We saw it last season when the Wild played the Avalanche. We saw it in the post-season against Winnipeg in April. We also saw it on full display Thursday night in the season opener back in Denver.
Speed is the new game in today’s NHL.
For Minnesota, it wasn’t because the Avalanche have an aggressive mentality that led to the Wild getting run over in the season opener. No, it’s the pure agility and speed by the Avalanche as a whole that allowed them to be aggressive. The Wild had a hard time compensating for that speed and it looks like it might cost them some games this season.
We all see what happens when Nathan MacKinnon turns on the jets. He can burn past even the best defensemen, including some of the Wild’s more gifted skating guards. Ryan Suter on two healthy legs have a hard time keeping up with MacKinnon, let alone one that he still walks with a visible limp through the locker room.
But it’s not just MacKinnon. Mikko Rantanen has Avalanche fans excited as well, and he’s no slouch trying to keep up with Colorado’s Hart Trophy runner-up. The Wild were so taken aback by the Avalanche speed, that it directly cost the Wild the lead midway through the first period.
Carl Soderberg got the Avs on the board with a nifty shot through Nick Seeler’s legs and over the glove of Devan Dubnyk.
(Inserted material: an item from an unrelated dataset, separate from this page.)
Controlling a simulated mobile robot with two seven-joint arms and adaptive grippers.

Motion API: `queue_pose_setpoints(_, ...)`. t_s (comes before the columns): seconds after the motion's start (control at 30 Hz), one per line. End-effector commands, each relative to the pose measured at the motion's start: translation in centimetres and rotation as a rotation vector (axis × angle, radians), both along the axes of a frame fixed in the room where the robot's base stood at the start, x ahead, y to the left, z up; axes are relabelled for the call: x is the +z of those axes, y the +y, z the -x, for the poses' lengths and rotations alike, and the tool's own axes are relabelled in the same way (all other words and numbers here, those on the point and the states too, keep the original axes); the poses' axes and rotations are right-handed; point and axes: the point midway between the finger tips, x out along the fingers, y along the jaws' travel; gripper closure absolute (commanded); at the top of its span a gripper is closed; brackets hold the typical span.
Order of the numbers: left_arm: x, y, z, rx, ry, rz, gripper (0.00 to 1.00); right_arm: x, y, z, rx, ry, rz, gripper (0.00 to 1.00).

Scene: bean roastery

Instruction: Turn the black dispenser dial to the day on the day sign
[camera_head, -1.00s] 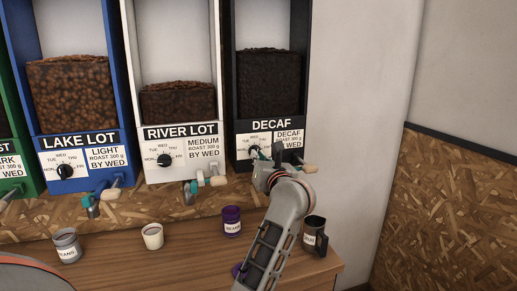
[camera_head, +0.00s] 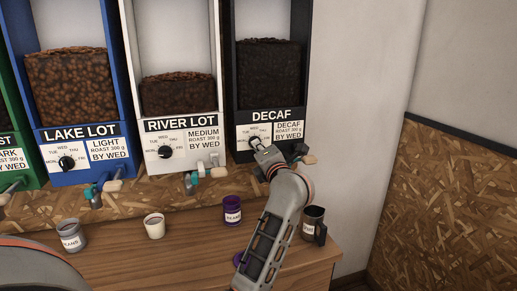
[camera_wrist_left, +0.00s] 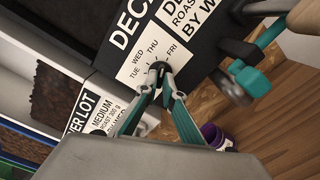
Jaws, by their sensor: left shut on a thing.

How something called Soderberg got the room to shoot is the real key here. Wild defenseman Nick Seeler is not winning any speed skates any time soon. His game is far more about playing physical in front of the net, and getting in shooting lanes. However, on Soderberg’s goal, you could see that he was trying to give a cushion to the on-coming Avalanche forward to as to not get burned.
Think of it like a cornerback in football giving a 5 yard cushion to the wide receiver standing opposite the line of scrimmage from him. That cushion can help the corner read the route that the receiver is running, and help him make a play on the ball. What it can also do is allow the receiver an easy catch, only needing to make the cornerback miss once to turn it into a huge gain or even 6 points.
As a defenseman, it’s all about managing these gaps. You can see in the gif below of the play, Seeler didn’t manage the gap as Soderberg crossed the blue line. Rather than standing him up at the stripe, or even the top of the circles with a good stick or body check, Soderberg skating deep into the Wild zone into a higher scoring area. By the time Seeler does stand up to close the gap, Soderberg has already picked his spot, and Seeler just provided the perfect screen.
Minnesota struggled with the team speed of Colorado all game long. For a league that continues to move toward speed and skill, and after the showing in Game 1, the Wild’s offseason moves appear to more than just a head-scratcher. Matt Hendricks and Eric Fehr are not fast. Marcus Foligno isn’t fast either, and the three of them on a line together gave the Avs all the room they could ever want. It put more pressure on guys like Matt Dumba, Suter, Jonas Brodin, and Jared Spurgeon to be the ones to not just retrieve the puck, but also break it out of the defensive zone. There was a lot more chipping and dumping out to the neutral zone because of it.
To compound matters, the one guy signed in free agency that could provide a speed boost in the bottom 6, J.T. Brown, was scratched for the game. The Avalanche running rough-shod over the Wild late last season wasn’t enough to cue the coaching staff that they needed to match speed with speed. Instead, they chose to go heavy and slow, and they paid for it with a loss in the season opener that provided less clarity about this Wild team than there was just a week ago.
Brown might not have been the difference in Thursday’s game. Hell, with what he’s shown in the preseason, he might not ever amount to anything he was in Tampa. But that’s not the point. The coaching staff hasn’t found a way to contain speedy opponents, and are making decisions on the line-up that seem to imply that they’re still not sure how to do exactly that.
If Game 1 is any kind of precursor for the season, Minnesota is going to have a hard time facing the better skating and faster teams of an already brutal gauntlet of a Central Division.